Пишу к тебе сегодня для того, чтобы в субботу опять не отговариваться словом некогда, к тому же надобно сдержать слово и написать письмо шпанское, то есть крупное.

Шпанские письма разделяются на две части: первая часть состоит из вступления, а вступление гласит тако: Мы, слава Богу, здоровы и вам кланяемся; вторая часть воспевает великие подвиги знаменитых витязей.

Часть 1

Мы, слава Богу, здоровы и вам кланяемся.

Часть 2

Эпиграф.

Смутно в воздухе,

Суетно в ухе.

Тредьяковский (часть 187, страница 1794).

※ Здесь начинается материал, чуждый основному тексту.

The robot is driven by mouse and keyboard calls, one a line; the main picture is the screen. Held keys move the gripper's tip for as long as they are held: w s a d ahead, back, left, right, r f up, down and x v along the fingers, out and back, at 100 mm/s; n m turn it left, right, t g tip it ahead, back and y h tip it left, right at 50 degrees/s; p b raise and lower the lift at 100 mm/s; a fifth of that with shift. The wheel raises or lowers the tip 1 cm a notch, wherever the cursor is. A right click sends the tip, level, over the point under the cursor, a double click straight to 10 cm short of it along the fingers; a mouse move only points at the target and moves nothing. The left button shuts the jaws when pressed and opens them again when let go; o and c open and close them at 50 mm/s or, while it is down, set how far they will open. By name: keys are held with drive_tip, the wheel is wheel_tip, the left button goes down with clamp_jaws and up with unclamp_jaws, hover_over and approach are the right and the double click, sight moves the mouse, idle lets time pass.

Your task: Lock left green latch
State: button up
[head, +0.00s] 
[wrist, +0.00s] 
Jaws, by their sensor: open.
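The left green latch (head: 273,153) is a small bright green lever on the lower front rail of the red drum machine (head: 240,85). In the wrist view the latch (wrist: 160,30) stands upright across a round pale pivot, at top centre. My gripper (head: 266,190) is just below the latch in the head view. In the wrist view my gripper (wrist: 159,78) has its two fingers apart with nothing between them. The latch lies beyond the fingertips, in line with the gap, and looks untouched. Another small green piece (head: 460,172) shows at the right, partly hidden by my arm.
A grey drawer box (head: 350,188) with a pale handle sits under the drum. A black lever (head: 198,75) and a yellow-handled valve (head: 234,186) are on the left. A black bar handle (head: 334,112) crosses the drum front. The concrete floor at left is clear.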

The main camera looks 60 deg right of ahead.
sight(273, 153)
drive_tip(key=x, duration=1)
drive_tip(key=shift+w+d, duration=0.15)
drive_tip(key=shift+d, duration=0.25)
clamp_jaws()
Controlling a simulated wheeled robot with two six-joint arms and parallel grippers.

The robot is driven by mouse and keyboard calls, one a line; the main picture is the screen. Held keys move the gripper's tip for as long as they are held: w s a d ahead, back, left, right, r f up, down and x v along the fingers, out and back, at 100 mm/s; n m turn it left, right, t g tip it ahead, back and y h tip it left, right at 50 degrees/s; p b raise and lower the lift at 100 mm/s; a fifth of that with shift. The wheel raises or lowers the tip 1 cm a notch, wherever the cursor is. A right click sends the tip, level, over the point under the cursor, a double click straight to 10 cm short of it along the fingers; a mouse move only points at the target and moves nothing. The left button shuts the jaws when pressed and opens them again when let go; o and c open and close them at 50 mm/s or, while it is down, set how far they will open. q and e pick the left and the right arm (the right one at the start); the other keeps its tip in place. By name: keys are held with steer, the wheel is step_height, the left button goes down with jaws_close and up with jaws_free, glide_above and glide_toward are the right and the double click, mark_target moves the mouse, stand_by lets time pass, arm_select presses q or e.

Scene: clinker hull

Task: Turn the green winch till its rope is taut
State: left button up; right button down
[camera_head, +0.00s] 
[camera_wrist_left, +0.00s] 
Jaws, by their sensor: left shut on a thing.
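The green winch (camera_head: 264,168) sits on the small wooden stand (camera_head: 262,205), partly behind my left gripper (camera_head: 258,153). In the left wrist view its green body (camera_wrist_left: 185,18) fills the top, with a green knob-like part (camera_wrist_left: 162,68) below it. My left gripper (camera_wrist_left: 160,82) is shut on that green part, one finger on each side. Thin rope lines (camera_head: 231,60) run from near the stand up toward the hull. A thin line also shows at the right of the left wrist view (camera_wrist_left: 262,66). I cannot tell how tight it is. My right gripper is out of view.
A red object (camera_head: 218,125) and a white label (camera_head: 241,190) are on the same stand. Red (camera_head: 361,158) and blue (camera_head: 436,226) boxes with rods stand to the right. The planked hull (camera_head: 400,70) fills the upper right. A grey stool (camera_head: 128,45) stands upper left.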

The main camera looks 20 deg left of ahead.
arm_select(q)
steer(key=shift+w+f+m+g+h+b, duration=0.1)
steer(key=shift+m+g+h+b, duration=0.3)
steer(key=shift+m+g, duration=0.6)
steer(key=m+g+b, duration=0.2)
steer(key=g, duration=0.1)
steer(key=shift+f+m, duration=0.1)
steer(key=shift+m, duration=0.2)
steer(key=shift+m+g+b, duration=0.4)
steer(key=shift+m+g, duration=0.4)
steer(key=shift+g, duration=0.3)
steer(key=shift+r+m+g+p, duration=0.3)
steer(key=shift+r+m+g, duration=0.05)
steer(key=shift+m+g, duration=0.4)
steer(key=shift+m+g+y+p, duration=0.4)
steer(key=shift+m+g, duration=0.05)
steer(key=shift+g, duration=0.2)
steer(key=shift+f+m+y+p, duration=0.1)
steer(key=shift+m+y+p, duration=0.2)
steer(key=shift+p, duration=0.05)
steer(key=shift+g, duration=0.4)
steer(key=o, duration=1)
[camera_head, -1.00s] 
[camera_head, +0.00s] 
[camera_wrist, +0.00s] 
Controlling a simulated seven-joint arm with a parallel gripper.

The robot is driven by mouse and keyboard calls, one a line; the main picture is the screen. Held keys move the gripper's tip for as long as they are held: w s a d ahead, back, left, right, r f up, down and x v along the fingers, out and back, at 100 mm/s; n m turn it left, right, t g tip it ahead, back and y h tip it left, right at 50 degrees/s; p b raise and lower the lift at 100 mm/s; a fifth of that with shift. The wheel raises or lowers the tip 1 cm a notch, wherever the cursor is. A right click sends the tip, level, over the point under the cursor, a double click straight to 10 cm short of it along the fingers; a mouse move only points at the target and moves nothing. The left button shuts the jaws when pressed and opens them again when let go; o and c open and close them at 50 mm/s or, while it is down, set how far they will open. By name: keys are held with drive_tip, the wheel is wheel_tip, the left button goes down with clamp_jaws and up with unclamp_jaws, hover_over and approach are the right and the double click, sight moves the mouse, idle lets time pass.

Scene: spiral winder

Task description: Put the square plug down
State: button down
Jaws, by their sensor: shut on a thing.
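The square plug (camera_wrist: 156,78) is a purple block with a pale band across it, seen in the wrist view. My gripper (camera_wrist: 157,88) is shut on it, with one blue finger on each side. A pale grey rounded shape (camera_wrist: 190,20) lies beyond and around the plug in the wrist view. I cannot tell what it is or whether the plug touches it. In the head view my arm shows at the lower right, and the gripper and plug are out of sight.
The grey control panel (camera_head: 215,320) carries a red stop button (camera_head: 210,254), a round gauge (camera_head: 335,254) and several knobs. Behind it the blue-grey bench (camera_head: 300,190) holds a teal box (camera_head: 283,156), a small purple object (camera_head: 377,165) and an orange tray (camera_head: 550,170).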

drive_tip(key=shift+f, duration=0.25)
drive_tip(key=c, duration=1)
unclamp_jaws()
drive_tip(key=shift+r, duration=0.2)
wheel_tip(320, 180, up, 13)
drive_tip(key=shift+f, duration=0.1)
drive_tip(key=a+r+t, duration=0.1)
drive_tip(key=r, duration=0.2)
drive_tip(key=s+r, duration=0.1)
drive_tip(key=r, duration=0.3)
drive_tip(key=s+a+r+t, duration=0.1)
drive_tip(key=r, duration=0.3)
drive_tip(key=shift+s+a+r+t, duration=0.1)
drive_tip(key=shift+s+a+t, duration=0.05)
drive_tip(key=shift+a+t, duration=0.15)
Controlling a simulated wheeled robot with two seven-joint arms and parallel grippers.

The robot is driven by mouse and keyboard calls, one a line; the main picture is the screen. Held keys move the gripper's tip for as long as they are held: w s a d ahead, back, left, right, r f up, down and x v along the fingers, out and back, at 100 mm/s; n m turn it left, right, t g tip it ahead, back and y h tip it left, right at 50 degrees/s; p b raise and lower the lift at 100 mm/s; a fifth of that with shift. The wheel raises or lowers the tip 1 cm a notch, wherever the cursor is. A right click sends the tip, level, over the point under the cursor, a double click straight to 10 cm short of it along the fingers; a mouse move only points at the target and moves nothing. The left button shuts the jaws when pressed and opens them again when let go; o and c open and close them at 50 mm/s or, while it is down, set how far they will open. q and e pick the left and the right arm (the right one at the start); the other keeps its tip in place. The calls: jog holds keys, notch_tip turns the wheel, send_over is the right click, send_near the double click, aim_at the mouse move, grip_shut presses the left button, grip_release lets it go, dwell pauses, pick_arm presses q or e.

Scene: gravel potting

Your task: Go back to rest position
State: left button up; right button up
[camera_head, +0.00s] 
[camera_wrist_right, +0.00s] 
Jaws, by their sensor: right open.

Что является взорам моим? Какой внезапный гром произвел в моем слухе суету великую?!.. То шаги богатыря могучего, они раздаются по чертогам долбинским подобно грому, катящемуся по заоблачным горам. Он идет, как столп вихря, несящийся через поля; очи его сверкают, как огнь в закуренной трубке; стройный стан подобен чубуку черешневому; раздувшиеся ноздри его испускают звук, подобный отдаленному водопаду. Он остановился… Узнаю тебя, могучий!.. То Борис Премудрый, славный богатырь долбинский.

Но что знаменует его приветствие? Десница его разверзла двери, он очутился среди стен небесного цвета и стал перед витязем в белой одежде, сидящим на белоснежном троне и клубами испускающим дым из своей крюкообразной трубки. Загремел глас Бориса Премудрого: «Лошадь оседлана!» И воспрянул витязь в белой одежде. Они идут… идут… и вышли из чертогов.

 

Кто на статном соловом коне,

Грозный хлыст держа в одной руке,

А в другой узду ременную,

Едет по лесу кудрявому?

То могучий богатырь Дон Петруха.

 

И. В. Киреевскому

 

Июль 1824 года

Москва

О Юсупов политический[300]! Вот какое происшествие у нас подпитчилось: ты пишешь: «Купите, дескать, мне "Историйцу" Робертсонца[301]». А маменька говорит: «И подлинно, что купить приходится». А я говорю: «Видно, что так!» А ты говоришь: «Да купите-де у Урбена[302], мне-де мерещится, аль не у него есть такие аглицкие книжицы!» А я-то говорю: «Ну, ну, хорошо, куплю, батюшка, куплю. Ну, только… потом… после того, ну, вот видишь…» Вот как я сказал это. Ну, думаю, что делать? Ведь приходит, что покупать!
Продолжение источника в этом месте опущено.